As I walk up the steep road through the neighbor's woods, the aroma of honeysuckle hangs heavily in the damp early-morning air. I feel as if I'm swimming in perfume, and I recall the big gardenia bush that grew just outside the front door of my family's first house in Florida: opening the door on a very hot day was like being rolled in a thick blanket soaked with sickly-sweet scent. To this day I can't abide the odor of gardenia.
But honeysuckle is a different story. Right now it's blooming profusely in the woods and along the edges of our country roads, and while it can be a little overwhelming at times, I welcome its sweet aroma even though I know I should abhor honeysuckle as an invasive species crowding out native flora. Like the lilacs, wisteria, and multiflora roses blooming in these woods, honeysuckle was imported by early settlers to beautify their farmsteads only to spread into areas where they become pests.
Now I appreciate native wildflowers and I am willing to pull up invasive pests that threaten to take over their territory. Every spring we go on a garlic-mustard purge, which seems to be working because we find less each year. Garlic mustard spreads profusely--it's already colonizing the area at the end of our meadow where the power company's slash-and-burn crew chopped down trees and applied herbicides last fall to clear out foliage under transmission lines. Pulling it all out will be quite a job but if I let it get a foothold there, it'll soon spread all over our meadow.

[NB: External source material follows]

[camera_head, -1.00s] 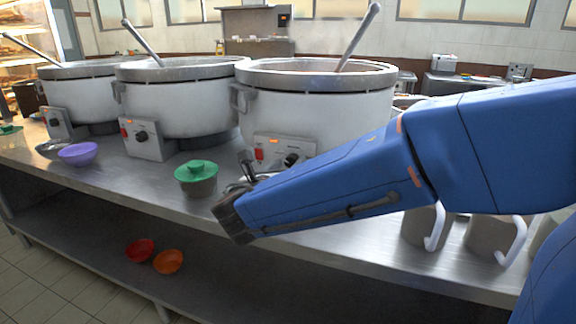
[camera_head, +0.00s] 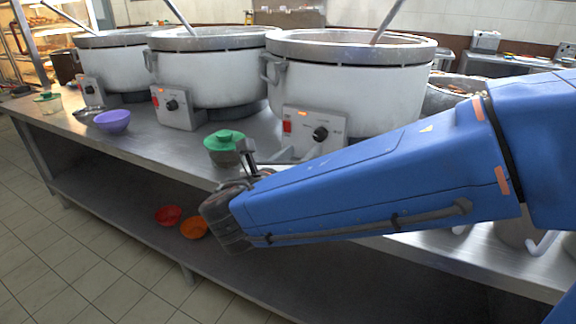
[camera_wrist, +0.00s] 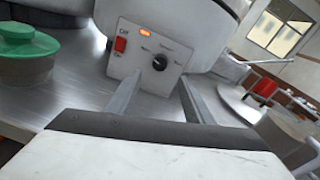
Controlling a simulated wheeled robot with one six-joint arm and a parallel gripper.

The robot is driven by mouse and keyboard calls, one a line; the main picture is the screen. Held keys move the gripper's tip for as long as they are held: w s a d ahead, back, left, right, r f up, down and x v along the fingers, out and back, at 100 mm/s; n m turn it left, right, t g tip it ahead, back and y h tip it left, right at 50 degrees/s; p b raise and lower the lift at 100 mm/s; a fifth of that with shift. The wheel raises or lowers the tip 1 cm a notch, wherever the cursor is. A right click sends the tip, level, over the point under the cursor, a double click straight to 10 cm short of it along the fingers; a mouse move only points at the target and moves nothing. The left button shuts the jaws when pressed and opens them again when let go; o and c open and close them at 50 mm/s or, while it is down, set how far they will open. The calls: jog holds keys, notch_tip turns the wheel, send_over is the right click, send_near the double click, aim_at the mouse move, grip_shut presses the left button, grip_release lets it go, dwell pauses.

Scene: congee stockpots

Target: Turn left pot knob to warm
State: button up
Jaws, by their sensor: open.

So I'll pull out garlic mustard but I'm not planning to go on a honeysuckle purge anytime soon. We don't have much on our property, but even if we did, I would be reluctant to get rid of it. Why? Honeysuckle played an important role in my bringing me and my husband together. I would sit in my dorm room studying before supper, the scent of honeysuckle coming through my open window, and soon the scent would mingle with the sound of a distant harmonica playing some peppy hymn tune like "I'll Fly Away," and as the sound got closer, I would close my books, leave my room, and go out to greet my beloved harmonica-player near the honeysuckle bush. Since then, I can't smell honeysuckle without being transported to that delightful time.
I realize that my sentimental attachment to a decades-old memory is an irrational basis for my attitude toward invasive species. If he had played the harmonica while wandering through a field of garlic mustard, would I get all weak-kneed every time I smelled that weed's pungent scent? I think not! And yet when the naturalists tell us to tear out the honeysuckle, I reject their message in favor of nostalgia.
Knowledge complicates my relationship with nature. Naturalists tell me that I ought to abhor invasive honeysuckle but I can't stop loving it, except now that love is tinged with guilt. Why is it so difficult to stop loving things we know are bad for us?
And who can think about such complex questions when the air is sweet with the scent of honeysuckle?